A toast to the New Year

A toast to  the New Year

New Year’s Eve is a time to reflect on the past 12 months and to celebrate all the new opportunities and possibilities of the future. Traditionally, a Champagne toast is given when the clock strikes midnight, but before you top off your glass, do you know which type is best for your party and tastiest for your guest?

Basics of Bubbly

Champagne with a capital “C” comes from the Champagne region in France, which means it also comes with a hefty price tag. However, champagne with a lowercase “c,” usually called sparkling wine, comes from other areas and is a moderately priced alternative. The main difference is Champagne is fermented twice to build up carbonation, while sparkling wine — or champagne — is only fermented once. To spot a just-as-good-sparkler, look for “Methode Traditionelle” on the bottle’s label. This means the sparkling wine has been made the same way true Champagne is, just with a shorter fermentation process.

One of the beauties of Champagne is the remarkable diversity of styles that come from such a small corner of the world. Each style and type of Champagne is designed to please the various preferences in taste. The primary types of Champagne include Blanc de Blancs, Blanc de Noirs and Rosé.

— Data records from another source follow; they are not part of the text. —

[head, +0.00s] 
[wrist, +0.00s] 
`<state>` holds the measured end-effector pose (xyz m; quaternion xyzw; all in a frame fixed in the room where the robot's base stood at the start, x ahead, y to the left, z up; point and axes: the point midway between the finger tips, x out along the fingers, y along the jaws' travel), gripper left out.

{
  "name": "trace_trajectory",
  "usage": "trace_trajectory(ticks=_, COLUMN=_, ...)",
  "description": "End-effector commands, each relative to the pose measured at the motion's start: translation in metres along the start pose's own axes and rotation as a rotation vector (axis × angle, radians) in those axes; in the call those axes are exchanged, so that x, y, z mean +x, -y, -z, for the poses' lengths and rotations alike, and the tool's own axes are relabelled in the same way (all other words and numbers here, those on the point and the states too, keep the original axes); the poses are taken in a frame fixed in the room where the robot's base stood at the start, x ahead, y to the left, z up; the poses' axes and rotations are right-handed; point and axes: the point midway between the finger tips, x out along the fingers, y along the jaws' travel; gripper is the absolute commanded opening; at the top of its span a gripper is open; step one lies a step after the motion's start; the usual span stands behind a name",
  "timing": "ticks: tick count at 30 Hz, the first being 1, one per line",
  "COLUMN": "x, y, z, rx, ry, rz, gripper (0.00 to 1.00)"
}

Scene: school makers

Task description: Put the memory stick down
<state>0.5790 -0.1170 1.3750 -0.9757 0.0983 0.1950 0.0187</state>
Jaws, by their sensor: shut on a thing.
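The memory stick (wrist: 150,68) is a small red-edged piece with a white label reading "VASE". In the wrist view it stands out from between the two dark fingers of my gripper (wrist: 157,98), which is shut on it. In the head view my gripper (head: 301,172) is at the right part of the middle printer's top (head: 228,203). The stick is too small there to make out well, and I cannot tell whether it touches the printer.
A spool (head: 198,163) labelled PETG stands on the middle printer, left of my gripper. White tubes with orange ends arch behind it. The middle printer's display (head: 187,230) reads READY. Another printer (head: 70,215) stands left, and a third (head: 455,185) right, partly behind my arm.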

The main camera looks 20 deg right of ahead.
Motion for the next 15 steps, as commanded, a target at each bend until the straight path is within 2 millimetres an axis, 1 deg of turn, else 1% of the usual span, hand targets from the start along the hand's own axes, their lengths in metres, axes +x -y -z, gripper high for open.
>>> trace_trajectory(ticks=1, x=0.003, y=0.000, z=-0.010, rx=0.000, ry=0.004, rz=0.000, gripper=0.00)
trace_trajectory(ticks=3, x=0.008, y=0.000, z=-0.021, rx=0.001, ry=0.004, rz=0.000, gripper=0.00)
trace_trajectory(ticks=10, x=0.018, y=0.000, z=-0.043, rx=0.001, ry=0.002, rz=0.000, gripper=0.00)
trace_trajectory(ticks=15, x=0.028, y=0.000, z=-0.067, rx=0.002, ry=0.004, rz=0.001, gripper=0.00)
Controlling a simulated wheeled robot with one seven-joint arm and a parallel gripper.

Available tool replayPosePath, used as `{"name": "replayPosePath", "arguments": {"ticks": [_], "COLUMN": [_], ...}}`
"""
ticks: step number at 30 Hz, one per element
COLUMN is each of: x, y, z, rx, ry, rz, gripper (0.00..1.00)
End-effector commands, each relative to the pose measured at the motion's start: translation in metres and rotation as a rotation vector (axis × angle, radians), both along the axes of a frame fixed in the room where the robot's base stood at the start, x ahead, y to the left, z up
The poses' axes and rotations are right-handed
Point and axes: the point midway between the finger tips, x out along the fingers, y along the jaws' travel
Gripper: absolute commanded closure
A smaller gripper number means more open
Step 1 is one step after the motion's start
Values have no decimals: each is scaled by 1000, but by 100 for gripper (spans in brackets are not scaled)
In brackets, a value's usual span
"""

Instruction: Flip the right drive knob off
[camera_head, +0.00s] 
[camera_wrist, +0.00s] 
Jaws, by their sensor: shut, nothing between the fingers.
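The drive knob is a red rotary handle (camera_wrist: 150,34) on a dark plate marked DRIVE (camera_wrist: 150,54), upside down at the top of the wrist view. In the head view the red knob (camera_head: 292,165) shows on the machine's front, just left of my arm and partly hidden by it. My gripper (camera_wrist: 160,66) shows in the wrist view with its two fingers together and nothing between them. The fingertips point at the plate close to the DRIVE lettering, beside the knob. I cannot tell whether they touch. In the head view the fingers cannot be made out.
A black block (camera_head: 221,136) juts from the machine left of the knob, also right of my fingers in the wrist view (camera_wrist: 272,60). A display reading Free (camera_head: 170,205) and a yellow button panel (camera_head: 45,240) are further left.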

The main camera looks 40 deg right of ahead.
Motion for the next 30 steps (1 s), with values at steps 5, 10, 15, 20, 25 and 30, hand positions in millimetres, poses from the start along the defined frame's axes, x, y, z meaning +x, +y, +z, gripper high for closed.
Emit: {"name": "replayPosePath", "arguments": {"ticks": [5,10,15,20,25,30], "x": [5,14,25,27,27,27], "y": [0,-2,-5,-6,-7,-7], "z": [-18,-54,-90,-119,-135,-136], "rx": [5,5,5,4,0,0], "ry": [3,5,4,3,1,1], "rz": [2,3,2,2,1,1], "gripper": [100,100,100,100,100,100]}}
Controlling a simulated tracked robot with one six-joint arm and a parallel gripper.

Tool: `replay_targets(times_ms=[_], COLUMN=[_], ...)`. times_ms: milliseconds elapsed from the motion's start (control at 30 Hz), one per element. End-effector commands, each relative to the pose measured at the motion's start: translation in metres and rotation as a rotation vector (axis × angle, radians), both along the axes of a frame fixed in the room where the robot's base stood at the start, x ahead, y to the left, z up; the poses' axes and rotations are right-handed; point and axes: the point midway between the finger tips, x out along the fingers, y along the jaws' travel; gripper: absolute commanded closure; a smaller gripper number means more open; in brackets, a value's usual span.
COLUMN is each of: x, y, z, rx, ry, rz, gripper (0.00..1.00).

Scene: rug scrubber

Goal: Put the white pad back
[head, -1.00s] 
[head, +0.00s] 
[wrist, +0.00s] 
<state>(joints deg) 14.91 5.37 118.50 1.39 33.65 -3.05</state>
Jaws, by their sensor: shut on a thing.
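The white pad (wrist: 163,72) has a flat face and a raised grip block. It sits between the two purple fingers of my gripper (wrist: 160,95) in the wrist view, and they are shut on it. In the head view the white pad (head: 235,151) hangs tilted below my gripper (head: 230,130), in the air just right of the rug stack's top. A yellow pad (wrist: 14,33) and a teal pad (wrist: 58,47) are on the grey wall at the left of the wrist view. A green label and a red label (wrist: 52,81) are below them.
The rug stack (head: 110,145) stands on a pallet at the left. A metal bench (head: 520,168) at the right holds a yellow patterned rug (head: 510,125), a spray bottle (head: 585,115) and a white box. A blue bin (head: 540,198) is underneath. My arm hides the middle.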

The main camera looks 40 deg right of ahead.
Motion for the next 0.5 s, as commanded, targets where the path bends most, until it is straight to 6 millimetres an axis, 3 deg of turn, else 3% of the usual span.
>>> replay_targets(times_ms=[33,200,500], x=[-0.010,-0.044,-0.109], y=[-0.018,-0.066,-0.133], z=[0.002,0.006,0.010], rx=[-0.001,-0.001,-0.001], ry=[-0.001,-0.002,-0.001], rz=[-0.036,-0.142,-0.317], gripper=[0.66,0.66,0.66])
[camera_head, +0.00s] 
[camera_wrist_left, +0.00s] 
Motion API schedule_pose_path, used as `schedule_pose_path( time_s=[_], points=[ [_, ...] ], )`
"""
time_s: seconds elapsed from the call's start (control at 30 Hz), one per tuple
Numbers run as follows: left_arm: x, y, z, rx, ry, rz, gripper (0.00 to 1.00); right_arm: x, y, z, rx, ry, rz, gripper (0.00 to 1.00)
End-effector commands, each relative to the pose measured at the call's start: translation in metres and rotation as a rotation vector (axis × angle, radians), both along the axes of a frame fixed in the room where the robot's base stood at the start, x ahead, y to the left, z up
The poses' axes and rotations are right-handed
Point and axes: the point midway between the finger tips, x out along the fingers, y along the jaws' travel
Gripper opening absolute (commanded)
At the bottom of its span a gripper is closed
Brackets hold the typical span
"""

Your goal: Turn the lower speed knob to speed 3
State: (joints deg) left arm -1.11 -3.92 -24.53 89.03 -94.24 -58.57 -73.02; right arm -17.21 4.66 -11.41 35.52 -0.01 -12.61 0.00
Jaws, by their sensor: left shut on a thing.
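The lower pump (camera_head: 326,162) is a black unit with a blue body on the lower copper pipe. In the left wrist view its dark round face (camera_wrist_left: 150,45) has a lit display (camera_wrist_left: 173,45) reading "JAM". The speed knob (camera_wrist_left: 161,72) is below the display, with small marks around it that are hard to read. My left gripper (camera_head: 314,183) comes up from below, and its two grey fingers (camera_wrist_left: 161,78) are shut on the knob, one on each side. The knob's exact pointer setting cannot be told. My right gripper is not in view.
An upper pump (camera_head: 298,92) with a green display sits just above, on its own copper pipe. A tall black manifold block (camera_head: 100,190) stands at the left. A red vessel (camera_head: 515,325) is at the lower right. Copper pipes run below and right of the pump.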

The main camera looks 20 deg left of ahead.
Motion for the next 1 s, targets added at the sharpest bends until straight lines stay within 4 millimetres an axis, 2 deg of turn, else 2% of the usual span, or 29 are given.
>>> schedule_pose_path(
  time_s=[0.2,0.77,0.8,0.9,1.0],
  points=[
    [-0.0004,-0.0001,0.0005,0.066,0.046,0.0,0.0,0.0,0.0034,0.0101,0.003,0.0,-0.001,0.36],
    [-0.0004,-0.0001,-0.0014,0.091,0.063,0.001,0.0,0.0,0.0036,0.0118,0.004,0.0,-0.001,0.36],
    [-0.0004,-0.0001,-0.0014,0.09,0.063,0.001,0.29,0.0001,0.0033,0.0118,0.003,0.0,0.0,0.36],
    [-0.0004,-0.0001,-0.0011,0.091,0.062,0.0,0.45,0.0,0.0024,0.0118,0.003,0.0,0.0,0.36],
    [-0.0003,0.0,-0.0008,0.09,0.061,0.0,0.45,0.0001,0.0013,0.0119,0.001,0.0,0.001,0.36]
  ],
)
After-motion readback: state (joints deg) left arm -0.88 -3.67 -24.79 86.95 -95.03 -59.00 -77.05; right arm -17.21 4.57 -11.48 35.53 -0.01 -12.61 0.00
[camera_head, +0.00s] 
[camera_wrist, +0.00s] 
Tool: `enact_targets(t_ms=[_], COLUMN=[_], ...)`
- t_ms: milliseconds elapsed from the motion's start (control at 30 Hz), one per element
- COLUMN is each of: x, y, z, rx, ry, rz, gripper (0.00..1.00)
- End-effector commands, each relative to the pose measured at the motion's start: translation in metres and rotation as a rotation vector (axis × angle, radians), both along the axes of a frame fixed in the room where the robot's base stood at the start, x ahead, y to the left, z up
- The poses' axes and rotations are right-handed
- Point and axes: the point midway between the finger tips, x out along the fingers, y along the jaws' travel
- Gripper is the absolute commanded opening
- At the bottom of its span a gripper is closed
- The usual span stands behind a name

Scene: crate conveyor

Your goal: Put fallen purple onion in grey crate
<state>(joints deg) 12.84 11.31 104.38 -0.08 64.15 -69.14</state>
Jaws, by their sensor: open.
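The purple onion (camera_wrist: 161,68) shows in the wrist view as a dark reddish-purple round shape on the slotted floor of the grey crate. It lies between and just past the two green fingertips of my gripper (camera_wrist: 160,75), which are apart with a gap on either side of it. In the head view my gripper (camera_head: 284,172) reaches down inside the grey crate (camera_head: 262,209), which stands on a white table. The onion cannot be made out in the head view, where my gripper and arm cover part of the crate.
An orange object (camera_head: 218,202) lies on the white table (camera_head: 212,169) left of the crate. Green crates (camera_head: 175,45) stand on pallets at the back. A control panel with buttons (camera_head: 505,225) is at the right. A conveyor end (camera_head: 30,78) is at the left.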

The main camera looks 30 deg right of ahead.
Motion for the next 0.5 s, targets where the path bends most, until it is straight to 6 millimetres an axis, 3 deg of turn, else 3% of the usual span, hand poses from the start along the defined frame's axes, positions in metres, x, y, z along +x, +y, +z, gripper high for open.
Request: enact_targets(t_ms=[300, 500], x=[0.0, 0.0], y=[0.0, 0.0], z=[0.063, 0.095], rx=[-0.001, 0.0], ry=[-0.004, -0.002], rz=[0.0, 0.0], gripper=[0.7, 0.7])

Blanc de blanc means “white from white” — or white Champagne from white Chardonnay grapes. Blanc de blanc tends to have a light, dry taste and is best for light meals like seafood or soups. Stuffed mushrooms, or lobster bisque go great with Blanc de blanc. Avoid heavy tomato-based sauces, as the tomatoes can clash with the high acidity of the champagne.

Blanc de noirs are white Champagnes made only from the black grape varieties of Pinot Noir and Pinot Meunier. Typically, these sparkling wines are full-bodied and deeper yellow-gold in color. They are ideal for full-flavored foods, including meats and cheeses such as parmesan, gouda or cheddar. Goat cheese pairs wonderfully, as well.

Pink or rosé Champagnes are produced by one of two methods. The traditional method involves the addition of a small amount of Pinot Noir to the base wine prior to the second fermentation. The maceration method involves the pressing of the grape skins, allowing them to soak with the juice of the grapes prior to fermentation. While the popularity of rosé Champagnes comes and goes, rosé undoubtedly brings a special element of romance because of its pink hue. Pair with desserts that aren’t very sweet, such as berries, shortbread, pound cake, angel food cake, or tart, lemony desserts.

Try serving hushpuppies, prosciutto, oysters and a variety of chocolate covered fruits with your Champagne as the light, salty foods will go nicely with any type.

Storing Champagne:

Champagne is more sensitive to temperature and light than most other wines. For that reason, it is typically bottled in a light-resistant, dark green glass. Champagne should be stored between 40 and 60 degrees Fahrenheit and may be kept upright or horizontally.

Chilling Champagne: Ideally, the beverage should be chilled to a temperature between 40 and 45 degrees Fahrenheit. To reach this, place the bottle in a refrigerator for a couple of hours or a freezer for 15 minutes. Finally, the classic way to chill a bottle of Champagne is to place it in an ice-bucket, half filled with ice, half with water, for 20 minutes.

Opening a Champagne bottle: While the idea of shaking the bottle before opening for a magnificent spray, or showing off your samurai skills with a sword seems appealing, the trick to opening a bottle of Champagne while maintaining its integrity is to avoid “popping” the cork. Begin by scoring the foil around the base of the wire cage. Then, carefully untwist and loosen the bottom of the cage, but do not remove it. In one hand, enclose the cage and cork while holding the base of the Champagne bottle with your other hand. Twist both ends in the opposite direction. As soon as you feel pressure forcing the cork out, try to push it back in while continuing to twist gently until the cork is released with a sigh.

Bubbles on a budget

In case you are still recovering from the holiday expenses and not rolling in the dough just yet this year, similar delicious sparkling wines make a great alternative for your palate and your wallet.

Dom Perignon is perhaps one of the most famous Champagnes in the world, and it comes with the price tag to match. However, if you would still like to impress your guest with a comparable tasting beverage, try Roederer Estate Brut, a sparkling wine from California. It is the faux fur of Dom Perignon, with a  remarkably similar look, purpose and feel.

Cristal has a golden hue and honeyed nuances that carry on in a lingering finish, and can cost over $200. However, if you are looking for an alternative that won’t break the bank, Berlucchi ’61 Brut is Italy’s answer to Champagne. While slightly less golden than Cristal and more simple on the tongue, the style is just as rich.

Whether attending a large party or hosting few friends, enjoy the first holiday of the year safely and responsibly.

Don’t forget New Year’s Day brunch! Any left over, chilled champagne can be mixed with orange juice to make sweet mimosas.